I was done. Mission accomplished. I had survived. Great workout at the gym, followed by a very productive shopping trip. Yea! No Grocery store (hopefully!) for another week (unless we're out of coffee creamer. I will not yield on that one). Loaded the groceries in the back of my car, threw my wallet and water bottle in the front seat, and prepared to bring my cart back to the store.
And before I knew what I was doing, I found myself sprinting with the empty grocery cart in front of me, down past the long line of cars to the front of the store (I had parked as far away from the store as possible, something I resolved to do after watching my Mom circle the parking lot for what seemed like hours in search of the perfect spot). My elbows were locked, one foot was perched on the piece of metal connecting the two wheels together, my body was positioned just right to counter balance the weight of the car, and before I could stop myself, before I realized just how many people were watching, before I thought about how stupid I must look, I jumped on the cart and rode 10 feet before hopping it off and doing it all over again. I was flying in my shopping cart!! It was wonderful. It was exhilarating. It was freeing! There I was, baseball cap, running shoes and all, sprinting down the parking lot and riding the grocery cart. It was great. My inner child had emerged yet again.

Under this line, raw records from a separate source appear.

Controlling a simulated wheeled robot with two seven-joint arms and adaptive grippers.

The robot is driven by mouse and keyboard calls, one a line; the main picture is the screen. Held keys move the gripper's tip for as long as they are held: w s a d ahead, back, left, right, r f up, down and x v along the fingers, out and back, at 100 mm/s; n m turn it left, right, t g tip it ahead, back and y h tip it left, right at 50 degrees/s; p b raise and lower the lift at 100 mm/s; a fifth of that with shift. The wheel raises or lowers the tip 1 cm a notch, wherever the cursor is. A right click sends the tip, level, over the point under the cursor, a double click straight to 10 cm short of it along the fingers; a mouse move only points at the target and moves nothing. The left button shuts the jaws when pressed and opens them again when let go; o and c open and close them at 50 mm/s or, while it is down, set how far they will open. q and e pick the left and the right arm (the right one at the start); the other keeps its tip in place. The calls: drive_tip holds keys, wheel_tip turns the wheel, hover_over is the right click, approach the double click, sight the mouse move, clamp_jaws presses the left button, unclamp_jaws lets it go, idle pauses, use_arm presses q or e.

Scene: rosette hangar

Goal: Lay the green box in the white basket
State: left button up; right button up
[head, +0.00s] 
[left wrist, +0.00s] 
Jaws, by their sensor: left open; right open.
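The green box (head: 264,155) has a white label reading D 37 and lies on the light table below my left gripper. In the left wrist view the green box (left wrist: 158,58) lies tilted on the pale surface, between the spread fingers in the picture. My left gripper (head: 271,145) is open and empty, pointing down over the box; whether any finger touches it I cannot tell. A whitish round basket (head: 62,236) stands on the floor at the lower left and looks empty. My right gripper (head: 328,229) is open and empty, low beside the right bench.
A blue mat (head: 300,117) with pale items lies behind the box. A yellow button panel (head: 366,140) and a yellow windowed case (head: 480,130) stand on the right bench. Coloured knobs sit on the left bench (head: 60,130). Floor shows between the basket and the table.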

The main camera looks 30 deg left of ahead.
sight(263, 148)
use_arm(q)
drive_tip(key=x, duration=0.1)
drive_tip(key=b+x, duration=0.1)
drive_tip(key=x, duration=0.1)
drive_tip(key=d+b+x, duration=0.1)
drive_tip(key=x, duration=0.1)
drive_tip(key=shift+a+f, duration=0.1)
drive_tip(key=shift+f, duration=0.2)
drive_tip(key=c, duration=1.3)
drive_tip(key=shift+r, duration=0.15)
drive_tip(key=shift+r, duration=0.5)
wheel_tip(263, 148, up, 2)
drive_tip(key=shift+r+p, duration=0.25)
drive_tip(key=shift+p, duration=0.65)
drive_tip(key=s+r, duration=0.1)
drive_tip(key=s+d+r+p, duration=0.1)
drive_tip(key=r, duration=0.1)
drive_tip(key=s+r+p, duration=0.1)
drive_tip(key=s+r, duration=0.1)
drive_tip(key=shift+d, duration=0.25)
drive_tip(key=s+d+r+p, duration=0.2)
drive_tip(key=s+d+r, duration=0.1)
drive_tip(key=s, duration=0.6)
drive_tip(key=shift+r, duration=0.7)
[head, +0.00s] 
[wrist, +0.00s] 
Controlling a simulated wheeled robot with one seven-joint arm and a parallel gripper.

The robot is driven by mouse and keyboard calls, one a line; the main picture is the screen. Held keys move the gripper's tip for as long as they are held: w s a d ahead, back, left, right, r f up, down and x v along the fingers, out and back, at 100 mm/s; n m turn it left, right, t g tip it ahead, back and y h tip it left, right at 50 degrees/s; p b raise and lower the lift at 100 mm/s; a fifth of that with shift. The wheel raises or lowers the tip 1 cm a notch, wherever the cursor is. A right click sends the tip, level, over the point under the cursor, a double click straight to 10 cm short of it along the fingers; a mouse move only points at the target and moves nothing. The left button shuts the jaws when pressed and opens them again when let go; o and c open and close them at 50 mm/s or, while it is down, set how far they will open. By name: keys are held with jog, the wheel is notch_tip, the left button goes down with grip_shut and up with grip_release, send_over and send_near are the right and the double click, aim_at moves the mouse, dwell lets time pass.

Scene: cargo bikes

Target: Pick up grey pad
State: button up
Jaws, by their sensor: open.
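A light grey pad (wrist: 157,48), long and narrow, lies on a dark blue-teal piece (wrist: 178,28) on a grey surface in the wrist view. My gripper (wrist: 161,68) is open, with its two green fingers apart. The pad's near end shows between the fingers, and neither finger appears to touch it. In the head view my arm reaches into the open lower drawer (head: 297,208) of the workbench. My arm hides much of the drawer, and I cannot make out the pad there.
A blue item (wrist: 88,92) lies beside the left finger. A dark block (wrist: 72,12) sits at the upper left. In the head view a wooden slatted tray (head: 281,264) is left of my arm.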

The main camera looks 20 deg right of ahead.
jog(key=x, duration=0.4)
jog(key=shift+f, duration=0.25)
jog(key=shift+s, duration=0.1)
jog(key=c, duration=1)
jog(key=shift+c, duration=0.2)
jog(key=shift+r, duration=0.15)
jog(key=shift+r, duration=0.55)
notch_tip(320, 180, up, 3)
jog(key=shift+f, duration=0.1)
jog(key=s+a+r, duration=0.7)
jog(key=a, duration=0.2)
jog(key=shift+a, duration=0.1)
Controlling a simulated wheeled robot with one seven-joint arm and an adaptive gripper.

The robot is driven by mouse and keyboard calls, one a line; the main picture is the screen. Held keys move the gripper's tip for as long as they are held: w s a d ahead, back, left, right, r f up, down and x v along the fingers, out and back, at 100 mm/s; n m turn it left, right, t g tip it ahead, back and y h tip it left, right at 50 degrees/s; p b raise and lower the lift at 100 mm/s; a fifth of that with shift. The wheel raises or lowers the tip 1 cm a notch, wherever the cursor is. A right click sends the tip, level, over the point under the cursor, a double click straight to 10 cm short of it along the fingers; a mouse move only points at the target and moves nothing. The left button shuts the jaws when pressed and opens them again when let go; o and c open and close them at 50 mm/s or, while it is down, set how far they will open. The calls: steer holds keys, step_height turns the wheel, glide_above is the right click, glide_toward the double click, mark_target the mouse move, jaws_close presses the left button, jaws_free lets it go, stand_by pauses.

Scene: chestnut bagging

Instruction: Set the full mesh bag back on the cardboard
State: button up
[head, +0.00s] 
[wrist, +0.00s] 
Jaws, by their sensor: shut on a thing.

If you're ever at the store and feel the urge to do something silly, hop on the cart, or just embrace your inner-child, go for it. Beating the drudges of daily life with a little bit of silliness is the best way of coping that I can think of. And who cares who sees you (aside from your kids!). Besides, it's fun. So today, I did a lot of boring, everyday stuff, but also had a blast making a complete fool of myself. Who cares? My Dad would be proud!